Cops are constantly being investigated for reports of abuse or misconduct that have not taken place. However occasionally, as you have seen in this book, there are some reports that come in that are so outrageous, they seem impossible. Detectives are tasked with investigating all of them, and sometimes they find that not only are the outrageous things possible, but they actually happened. Here is one example:

Michelle Romero was an outstanding K-9 handler. She had dreamed of being a K-9 handler ever since she had watched her father train police dogs as a child. Being a cop ran in the family, and she was a natural fit for the job. She had no illusions about the requirements of the job—the long hours spent training and caring for the dog, the late-night call-outs to assist with search warrants and building searches after someone had broken into a business. She had finally reached her dream of being a dual-purpose K-9 handler, and applied herself to the demands of the position with a determination that had not been matched by her peers.

She felt that she had a lot to live up to. Her dad was sort of a living legend in the local K-9 community, and she wanted to prove herself more than a match for the old man. Being a dual-purpose handler meant that she and her dog were certified in narcotics detection and apprehension of escaped criminals. This required a talented handler and an even more exceptional K-9. Both the handler and the dog are certified as a team.

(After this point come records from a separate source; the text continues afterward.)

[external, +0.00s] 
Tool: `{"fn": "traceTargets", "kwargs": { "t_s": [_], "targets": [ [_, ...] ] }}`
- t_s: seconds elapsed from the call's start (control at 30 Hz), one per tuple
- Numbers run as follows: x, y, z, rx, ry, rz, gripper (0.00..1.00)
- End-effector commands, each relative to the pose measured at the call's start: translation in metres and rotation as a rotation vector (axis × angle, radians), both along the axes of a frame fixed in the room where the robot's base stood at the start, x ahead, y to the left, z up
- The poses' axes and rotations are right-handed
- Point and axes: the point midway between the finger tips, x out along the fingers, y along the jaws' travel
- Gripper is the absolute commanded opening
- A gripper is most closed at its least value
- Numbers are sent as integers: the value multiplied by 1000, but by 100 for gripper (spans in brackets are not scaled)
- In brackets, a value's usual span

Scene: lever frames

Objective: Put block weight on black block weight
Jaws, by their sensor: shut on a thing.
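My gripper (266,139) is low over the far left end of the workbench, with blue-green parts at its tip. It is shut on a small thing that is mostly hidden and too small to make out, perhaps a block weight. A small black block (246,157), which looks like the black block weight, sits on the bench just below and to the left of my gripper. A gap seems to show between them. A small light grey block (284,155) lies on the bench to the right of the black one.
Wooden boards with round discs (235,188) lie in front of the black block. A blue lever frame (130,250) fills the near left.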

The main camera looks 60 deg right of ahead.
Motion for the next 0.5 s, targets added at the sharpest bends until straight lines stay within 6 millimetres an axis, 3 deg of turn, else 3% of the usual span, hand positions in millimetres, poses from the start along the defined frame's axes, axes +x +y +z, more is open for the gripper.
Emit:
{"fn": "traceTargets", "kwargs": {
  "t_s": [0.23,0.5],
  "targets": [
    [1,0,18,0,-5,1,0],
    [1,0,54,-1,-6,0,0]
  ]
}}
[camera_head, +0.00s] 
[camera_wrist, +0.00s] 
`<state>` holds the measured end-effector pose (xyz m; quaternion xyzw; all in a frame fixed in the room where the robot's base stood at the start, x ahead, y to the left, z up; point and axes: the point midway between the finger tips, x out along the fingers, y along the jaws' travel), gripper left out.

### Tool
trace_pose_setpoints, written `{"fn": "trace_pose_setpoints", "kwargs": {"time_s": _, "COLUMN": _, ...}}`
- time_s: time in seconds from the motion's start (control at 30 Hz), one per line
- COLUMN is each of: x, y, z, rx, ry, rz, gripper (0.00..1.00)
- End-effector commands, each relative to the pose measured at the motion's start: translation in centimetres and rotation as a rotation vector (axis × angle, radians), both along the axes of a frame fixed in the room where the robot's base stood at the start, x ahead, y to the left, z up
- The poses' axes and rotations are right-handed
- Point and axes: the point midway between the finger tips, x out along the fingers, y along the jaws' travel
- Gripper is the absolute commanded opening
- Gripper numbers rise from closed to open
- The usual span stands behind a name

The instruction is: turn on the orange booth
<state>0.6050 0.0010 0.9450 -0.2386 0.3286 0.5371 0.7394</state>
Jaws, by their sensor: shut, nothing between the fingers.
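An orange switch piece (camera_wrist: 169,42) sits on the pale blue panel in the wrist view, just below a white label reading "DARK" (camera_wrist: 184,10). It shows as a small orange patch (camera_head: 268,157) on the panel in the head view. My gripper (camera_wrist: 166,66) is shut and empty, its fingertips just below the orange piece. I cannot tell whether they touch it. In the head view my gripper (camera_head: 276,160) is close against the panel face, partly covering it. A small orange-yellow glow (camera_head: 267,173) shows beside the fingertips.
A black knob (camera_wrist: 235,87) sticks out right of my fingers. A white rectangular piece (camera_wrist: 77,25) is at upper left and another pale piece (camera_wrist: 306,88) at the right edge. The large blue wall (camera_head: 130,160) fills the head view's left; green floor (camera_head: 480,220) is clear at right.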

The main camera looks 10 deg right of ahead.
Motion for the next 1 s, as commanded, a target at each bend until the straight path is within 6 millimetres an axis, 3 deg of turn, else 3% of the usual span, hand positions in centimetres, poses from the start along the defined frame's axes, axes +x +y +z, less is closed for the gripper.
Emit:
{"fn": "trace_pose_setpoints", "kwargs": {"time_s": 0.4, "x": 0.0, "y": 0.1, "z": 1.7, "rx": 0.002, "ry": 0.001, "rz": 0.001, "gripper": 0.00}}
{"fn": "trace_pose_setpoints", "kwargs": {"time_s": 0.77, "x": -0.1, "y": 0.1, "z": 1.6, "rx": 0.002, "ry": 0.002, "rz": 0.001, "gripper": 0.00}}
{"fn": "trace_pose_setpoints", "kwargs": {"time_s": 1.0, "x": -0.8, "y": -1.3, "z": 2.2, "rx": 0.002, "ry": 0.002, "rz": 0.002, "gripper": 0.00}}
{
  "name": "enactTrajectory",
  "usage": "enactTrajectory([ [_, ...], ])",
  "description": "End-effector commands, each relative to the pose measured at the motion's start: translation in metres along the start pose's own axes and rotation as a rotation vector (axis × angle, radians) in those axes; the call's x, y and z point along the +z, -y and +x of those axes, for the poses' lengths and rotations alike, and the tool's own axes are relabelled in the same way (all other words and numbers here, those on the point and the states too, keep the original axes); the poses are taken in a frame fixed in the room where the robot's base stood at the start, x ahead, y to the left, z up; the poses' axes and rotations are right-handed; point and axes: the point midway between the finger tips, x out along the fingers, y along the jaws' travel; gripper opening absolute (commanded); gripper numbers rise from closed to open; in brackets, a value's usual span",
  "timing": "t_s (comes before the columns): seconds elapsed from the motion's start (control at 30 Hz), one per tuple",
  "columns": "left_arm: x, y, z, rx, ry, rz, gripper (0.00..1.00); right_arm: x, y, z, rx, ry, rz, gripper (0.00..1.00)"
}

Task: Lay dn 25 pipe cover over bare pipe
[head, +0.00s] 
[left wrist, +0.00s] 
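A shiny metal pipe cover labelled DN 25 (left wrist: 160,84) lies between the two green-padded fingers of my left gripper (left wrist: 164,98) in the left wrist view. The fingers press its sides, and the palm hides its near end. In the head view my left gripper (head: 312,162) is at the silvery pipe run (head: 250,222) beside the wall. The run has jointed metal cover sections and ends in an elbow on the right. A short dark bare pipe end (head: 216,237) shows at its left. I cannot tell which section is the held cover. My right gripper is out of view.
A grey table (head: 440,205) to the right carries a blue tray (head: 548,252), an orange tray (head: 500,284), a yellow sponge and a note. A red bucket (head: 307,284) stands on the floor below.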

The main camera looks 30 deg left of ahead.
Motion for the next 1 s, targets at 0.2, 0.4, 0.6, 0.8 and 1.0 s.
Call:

They must be able to work together as one unit.

Michelle and her K-9 were an incredible team, and they won awards nationwide. They were nationally recognized and certified. Michelle and her K-9 brought home trophy after trophy from police dog competitions, and more important, they never lost a case in court. The team also had the state’s largest narcotics bust on record. The drugs had been located during a traffic stop Michelle had conducted after becoming nationally certified in drug interdiction techniques.